Gather up the lines that contain "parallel".

[Robot control records]
------------------------

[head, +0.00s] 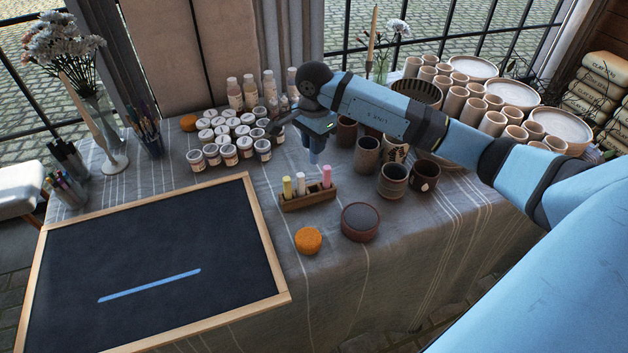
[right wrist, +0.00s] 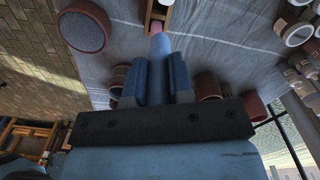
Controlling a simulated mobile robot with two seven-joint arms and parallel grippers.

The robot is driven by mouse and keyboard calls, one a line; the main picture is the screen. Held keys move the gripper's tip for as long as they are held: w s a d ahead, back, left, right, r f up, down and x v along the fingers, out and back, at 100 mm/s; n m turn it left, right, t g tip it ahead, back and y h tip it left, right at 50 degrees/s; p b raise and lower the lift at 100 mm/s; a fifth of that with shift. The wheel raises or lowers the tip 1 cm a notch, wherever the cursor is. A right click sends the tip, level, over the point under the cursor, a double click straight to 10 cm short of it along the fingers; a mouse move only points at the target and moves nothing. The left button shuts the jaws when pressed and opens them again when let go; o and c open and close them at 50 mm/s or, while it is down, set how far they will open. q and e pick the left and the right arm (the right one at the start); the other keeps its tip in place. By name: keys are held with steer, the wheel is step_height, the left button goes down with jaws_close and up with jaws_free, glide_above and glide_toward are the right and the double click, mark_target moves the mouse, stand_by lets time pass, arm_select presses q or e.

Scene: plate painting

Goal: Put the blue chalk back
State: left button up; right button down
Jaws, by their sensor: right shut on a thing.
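My right gripper (head: 313,150) is shut on the blue chalk (head: 313,158), which points downward above the wooden chalk holder. In the right wrist view the blue chalk (right wrist: 159,45) sits between the two blue fingers. The chalk holder (head: 308,201) stands on the table below and holds a yellow chalk (head: 287,187), a white chalk (head: 301,184) and a pink chalk (head: 326,177). A gap shows between the white and pink ones. The chalk is apart from the holder. My left gripper is out of view.
A blackboard (head: 150,240) with a blue line lies at left. An orange sponge (head: 308,240) and a round dark-topped thing (head: 360,221) lie in front of the holder. Paint jars (head: 229,155) stand behind left; cups (head: 393,180) stand close on the right.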

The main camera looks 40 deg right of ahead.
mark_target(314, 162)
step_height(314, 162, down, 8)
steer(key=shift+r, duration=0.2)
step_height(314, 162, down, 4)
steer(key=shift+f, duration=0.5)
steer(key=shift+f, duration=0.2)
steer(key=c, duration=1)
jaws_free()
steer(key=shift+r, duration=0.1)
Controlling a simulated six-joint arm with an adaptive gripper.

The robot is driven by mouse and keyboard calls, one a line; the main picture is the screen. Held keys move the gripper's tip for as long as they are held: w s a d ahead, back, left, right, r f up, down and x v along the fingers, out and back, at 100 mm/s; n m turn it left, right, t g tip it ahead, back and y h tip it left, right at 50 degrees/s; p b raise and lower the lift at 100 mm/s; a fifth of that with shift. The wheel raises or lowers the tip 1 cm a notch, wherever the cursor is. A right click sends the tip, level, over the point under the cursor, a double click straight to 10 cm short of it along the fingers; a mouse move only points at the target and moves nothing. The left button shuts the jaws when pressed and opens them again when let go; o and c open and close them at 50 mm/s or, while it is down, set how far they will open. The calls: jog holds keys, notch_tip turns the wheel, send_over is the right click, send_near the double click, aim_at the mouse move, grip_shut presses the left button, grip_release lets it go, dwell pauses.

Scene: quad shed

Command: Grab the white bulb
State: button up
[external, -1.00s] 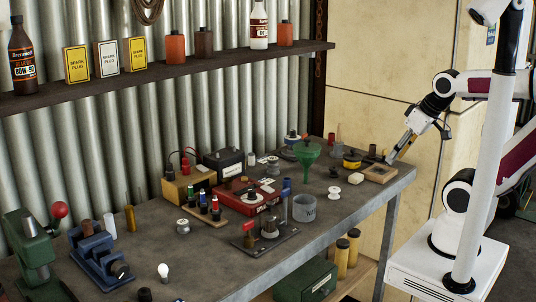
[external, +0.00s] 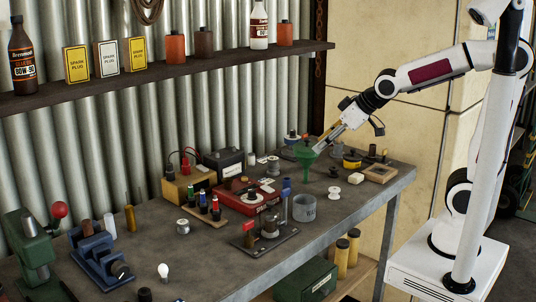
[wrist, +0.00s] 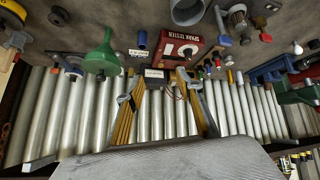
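The white bulb (external: 163,270) stands on the near left part of the grey bench, apart from other things. It also shows in the wrist view (wrist: 297,47), small, at the right edge. My gripper (external: 318,151) is in the air over the back right of the bench, by the green funnel, far from the bulb. In the wrist view its two fingers (wrist: 158,78) are spread apart with nothing between them.
The green funnel (external: 307,152) stands tall close to my gripper. The red spark tester box (external: 240,200), a grey cup (external: 304,208) and a blue vise (external: 97,258) lie between or around. A dark shelf (external: 180,72) with bottles runs along the corrugated wall. Bare bench surrounds the bulb.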

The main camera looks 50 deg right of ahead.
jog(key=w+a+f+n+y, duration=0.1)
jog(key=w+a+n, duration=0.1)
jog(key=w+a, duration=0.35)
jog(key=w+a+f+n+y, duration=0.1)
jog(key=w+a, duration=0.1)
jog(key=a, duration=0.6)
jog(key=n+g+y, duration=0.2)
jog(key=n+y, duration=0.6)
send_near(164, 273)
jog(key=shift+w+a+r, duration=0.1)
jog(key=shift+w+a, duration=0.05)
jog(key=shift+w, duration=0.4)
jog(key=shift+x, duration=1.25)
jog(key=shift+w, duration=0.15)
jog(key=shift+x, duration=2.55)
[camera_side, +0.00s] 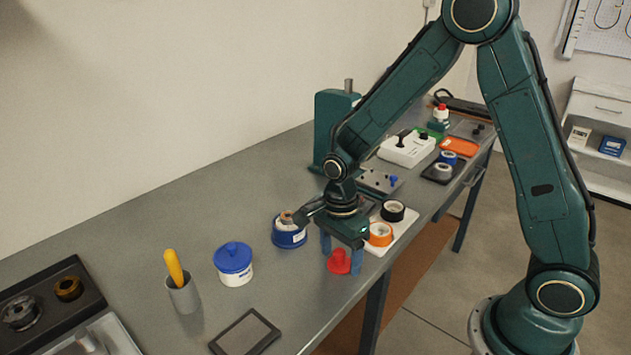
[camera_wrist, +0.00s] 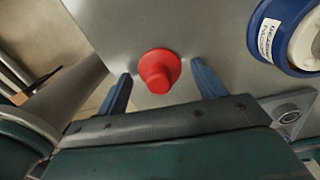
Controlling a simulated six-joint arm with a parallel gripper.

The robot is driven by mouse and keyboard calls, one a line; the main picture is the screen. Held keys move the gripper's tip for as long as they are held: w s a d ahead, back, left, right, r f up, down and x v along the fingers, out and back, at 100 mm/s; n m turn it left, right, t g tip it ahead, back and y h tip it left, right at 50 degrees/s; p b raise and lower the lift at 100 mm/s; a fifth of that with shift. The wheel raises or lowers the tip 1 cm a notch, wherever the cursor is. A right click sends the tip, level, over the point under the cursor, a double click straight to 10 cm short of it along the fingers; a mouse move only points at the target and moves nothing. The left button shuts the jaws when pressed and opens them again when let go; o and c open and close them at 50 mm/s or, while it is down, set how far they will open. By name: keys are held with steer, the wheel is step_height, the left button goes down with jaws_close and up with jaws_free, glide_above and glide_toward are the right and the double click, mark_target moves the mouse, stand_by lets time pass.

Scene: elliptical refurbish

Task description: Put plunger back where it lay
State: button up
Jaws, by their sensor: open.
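The red plunger (camera_side: 339,263), a round flange with a narrower knob, stands on the grey bench top near its front edge. In the wrist view the plunger (camera_wrist: 160,72) appears between the two blue fingertips, with a gap on each side. My gripper (camera_side: 341,256) is open and points down at the plunger. Its fingers also show in the wrist view (camera_wrist: 164,82), spread wide and touching nothing that I can see. I cannot tell the exact height of the fingertips above the bench.
A blue labelled container (camera_side: 289,236) stands just left of my gripper; it shows in the wrist view (camera_wrist: 284,40). A white tray (camera_side: 401,238) holding orange and black rings lies right. A blue-lidded tub (camera_side: 233,262), a grey cup (camera_side: 184,295) and a dark pad (camera_side: 245,334) stand left.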

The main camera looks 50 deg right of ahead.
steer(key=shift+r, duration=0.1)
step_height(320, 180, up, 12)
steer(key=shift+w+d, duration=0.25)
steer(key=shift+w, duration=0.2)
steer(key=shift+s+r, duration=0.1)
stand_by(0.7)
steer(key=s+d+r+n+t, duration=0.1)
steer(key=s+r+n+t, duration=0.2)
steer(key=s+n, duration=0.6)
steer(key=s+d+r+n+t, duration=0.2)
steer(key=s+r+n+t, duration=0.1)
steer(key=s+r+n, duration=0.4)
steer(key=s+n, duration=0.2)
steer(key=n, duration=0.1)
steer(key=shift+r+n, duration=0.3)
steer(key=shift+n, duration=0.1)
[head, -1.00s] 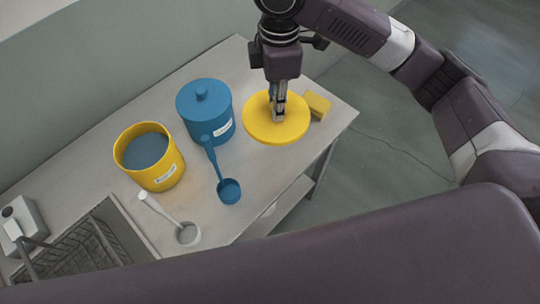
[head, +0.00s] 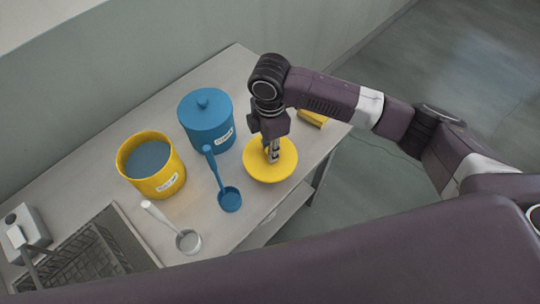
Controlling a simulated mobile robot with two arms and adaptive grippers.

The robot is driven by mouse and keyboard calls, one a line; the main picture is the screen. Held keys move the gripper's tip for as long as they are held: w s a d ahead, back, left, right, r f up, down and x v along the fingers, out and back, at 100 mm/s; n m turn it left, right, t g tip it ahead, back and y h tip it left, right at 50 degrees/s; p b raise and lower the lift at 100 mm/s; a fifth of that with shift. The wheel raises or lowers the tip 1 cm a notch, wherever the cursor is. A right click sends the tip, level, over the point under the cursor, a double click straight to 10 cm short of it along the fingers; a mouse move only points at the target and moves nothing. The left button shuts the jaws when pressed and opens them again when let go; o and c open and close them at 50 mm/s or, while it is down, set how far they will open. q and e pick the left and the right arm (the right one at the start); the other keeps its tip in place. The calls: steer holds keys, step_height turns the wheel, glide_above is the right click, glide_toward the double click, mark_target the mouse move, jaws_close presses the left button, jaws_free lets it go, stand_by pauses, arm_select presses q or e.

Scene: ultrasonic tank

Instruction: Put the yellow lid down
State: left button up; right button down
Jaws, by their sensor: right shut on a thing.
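The round yellow lid (head: 270,170) is at the right part of the bench, near its front edge. My right gripper (head: 272,157) points down at its middle and is shut on it; the knob is hidden by the fingers. I cannot tell whether the lid touches the bench top or is just above it. The open yellow pot (head: 168,187) stands to the left with grey-blue contents and a white label. My left gripper is not in view.
A blue lidded pot (head: 208,130) stands behind a blue ladle (head: 229,198), left of the lid. A white ladle (head: 187,241) and a wire basket (head: 85,250) are at the left front. A yellow block (head: 313,118) lies behind my right arm.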

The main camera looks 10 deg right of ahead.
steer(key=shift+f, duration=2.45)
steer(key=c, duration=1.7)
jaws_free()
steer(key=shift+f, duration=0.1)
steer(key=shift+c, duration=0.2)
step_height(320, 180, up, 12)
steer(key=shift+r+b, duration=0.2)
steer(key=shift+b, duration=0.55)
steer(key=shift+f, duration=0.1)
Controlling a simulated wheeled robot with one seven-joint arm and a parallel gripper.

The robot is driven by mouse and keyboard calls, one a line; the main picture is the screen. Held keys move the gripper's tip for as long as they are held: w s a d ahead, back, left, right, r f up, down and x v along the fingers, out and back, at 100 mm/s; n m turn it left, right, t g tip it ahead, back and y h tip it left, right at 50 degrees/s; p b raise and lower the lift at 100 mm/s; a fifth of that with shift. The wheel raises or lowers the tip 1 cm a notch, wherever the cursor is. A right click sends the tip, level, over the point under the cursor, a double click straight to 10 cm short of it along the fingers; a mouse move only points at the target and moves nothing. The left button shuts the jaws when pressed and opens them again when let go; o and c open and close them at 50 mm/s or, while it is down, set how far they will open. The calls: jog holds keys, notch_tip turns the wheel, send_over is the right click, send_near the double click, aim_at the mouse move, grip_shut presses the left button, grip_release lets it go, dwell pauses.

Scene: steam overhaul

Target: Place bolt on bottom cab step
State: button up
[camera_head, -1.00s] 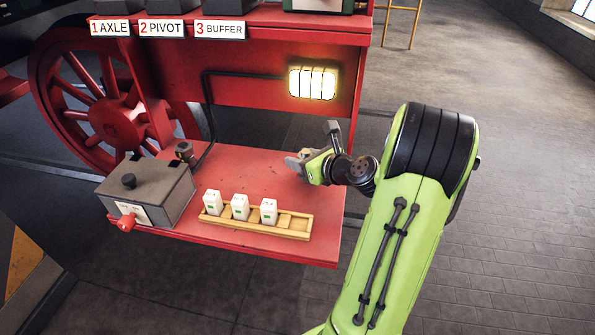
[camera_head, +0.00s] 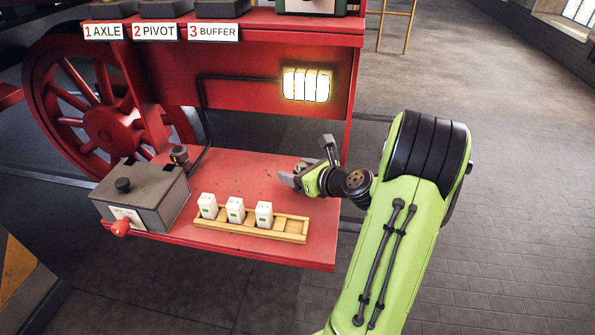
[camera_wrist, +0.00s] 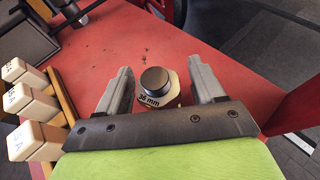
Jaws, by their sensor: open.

------------------------

EXERCISE RESULT:
Controlling a simulated mobile robot with two seven-joint arms and parallel grippers.
Controlling a simulated six-joint arm with a parallel gripper.
Controlling a simulated wheeled robot with one seven-joint arm and a parallel gripper.

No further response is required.